[Task to complete]
Quote exactly the lines from the one with "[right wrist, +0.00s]" to the end of the data, both included; omit the pictures.

─── Data for the task

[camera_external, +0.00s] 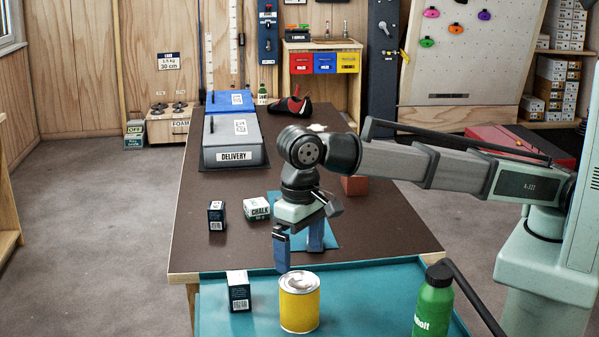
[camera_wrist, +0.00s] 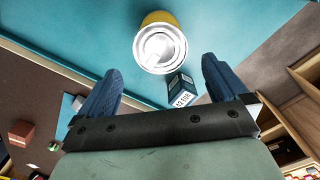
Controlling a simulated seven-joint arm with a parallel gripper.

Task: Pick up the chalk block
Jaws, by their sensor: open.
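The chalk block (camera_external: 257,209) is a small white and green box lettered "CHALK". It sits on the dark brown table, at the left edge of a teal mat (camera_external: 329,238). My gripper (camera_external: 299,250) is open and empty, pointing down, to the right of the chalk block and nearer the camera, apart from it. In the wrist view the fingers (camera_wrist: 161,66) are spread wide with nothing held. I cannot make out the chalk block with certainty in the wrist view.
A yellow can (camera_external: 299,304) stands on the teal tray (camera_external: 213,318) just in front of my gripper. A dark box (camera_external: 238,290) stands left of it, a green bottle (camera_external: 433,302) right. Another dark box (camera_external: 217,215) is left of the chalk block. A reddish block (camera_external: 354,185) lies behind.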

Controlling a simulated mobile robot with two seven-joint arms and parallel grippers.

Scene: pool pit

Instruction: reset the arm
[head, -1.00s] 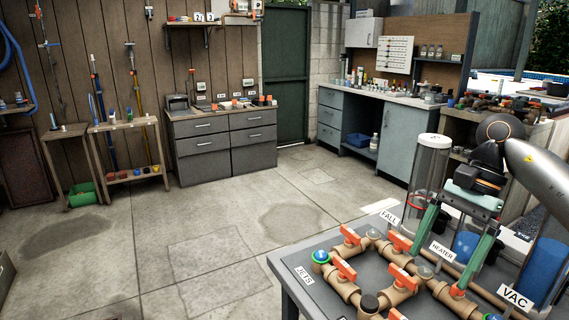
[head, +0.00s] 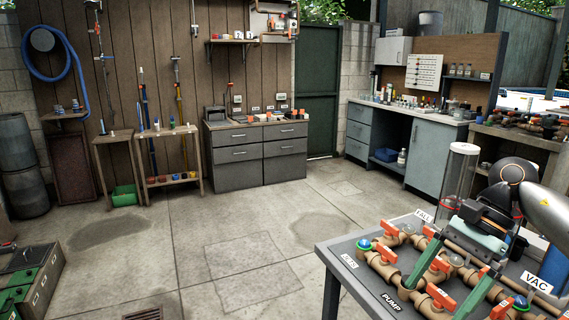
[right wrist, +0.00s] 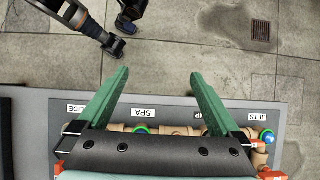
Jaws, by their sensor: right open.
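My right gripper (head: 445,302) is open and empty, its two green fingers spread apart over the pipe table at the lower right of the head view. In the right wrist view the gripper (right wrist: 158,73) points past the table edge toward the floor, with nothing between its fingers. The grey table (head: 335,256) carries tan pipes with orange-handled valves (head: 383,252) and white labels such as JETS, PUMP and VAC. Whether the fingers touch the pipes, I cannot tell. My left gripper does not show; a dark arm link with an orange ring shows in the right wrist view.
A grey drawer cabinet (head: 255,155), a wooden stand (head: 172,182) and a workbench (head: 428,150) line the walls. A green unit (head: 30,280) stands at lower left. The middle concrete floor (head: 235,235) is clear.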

──────

[Answer to this exercise]
[right wrist, +0.00s] 
Jaws, by their sensor: right open.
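My right gripper (head: 445,302) is open and empty, its two green fingers spread apart over the pipe table at the lower right of the head view. In the right wrist view the gripper (right wrist: 158,73) points past the table edge toward the floor, with nothing between its fingers. The grey table (head: 335,256) carries tan pipes with orange-handled valves (head: 383,252) and white labels such as JETS, PUMP and VAC. Whether the fingers touch the pipes, I cannot tell. My left gripper does not show; a dark arm link with an orange ring shows in the right wrist view.
A grey drawer cabinet (head: 255,155), a wooden stand (head: 172,182) and a workbench (head: 428,150) line the walls. A green unit (head: 30,280) stands at lower left. The middle concrete floor (head: 235,235) is clear.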

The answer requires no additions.